Bain and GOME did try to reduce Huang’s stake through a deep-discount open offer to existing shareholders, underwritten by a Bain fund, in August 2009. However, Huang participated and kept Bain’s stake down to just under 0.2% in the offer, rather the 15.3% they undewrote. Huang and his associates actually increased their stake slightly, from 33.7% to 34%.

Implications and consequences

Huang’s attempted coup would have financially and strategically impaired his own creation if it had gone through. As it is, his action continues to depress the value of GOME’s shares, reducing the worth of his own stake, and impedes the Bain-assisted turnaround plan currently under way to bring the market leader back into contention with Suning and other domestic competitors.

The current GOME board certainly thought so. “We strongly believe this outcome does not represent the will of the vast majority of ordinary shareholders. It emphatically does not represent the will of the entire executive management team and board,” said their statement. “We also believe our strategy is better pursued with the support of Bain Capital as board directors and financial partners.” The statement also confirmed that Bain plans to convert its investment, originally made as convertible bonds, into stock before the next GOME AGM. The bonds are convertible into 10.8% of the current equity.
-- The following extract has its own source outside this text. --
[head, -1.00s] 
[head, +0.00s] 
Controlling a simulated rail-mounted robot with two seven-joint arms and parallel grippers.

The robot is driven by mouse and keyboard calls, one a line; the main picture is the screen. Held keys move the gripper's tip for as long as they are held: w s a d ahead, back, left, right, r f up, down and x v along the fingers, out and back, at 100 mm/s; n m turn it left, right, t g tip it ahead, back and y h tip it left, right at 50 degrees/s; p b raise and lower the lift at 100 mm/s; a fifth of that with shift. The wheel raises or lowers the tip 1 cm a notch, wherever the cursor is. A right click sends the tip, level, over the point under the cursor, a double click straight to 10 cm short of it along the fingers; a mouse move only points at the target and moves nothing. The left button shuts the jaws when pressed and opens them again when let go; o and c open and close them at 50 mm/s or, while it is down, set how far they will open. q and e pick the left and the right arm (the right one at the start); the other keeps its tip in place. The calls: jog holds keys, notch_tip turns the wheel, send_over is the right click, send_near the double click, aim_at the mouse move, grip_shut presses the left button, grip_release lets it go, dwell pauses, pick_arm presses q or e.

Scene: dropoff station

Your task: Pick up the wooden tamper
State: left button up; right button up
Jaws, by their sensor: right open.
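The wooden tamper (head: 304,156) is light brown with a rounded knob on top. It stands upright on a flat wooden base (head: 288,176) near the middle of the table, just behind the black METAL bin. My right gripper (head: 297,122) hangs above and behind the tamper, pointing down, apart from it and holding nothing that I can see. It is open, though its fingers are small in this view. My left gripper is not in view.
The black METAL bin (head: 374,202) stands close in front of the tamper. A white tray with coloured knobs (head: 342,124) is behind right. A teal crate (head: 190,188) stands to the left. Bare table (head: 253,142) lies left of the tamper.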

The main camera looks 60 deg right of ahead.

However, Huang’s differences with his board and his arbitrary actions, let alone the convictions in the PRC, are not enough to disqualify his vote. “Even he had been convicted and was serving jail time, he would still be a shareholder,” Webb told AVCJ. “That doesn’t entitle the board to deprive him of his shares or voting rights.”

According to Webb, one fundamental issue is that Bain Capital was a convertible bondholder but not a shareholder. “When they went into this deal with certain undertakings relating to directors and nominations, they couldn’t expect that to be sustainable,” he told AVCJ. “They would not have lost this vote if they were shareholders, but that would have meant taking equity risk.” However, Bain’s original decision to go with a bond investment seems to have been a calculated gamble.

“They got a pretty generous deal if you look at the terms of the bond,” Webb said. “I don’t think if I was Bain I would have done things differently.

“If you’re investing in China, you have to expect this kind of thing,” Webb concluded.
However, the episode demonstrates the risks for private equity firms in investing in PRC companies in general, but especially those where founders have any overt or covert legal entanglements. The question of the pressures on GPs to invest in hot markets like China is obviously a contributor. “There seems to be a misalignment somewhere,” noted Deidre Lo, Senior VP and Head of Corporate Intelligence at Hill & Associates. Bain Capital did not reply to AVCJ requests for comment.

Other potential private equity investors in GOME are known to have walked away from the opportunity because of these issues. Bain appears to have won this round, but other would-be China investors might well want to take note.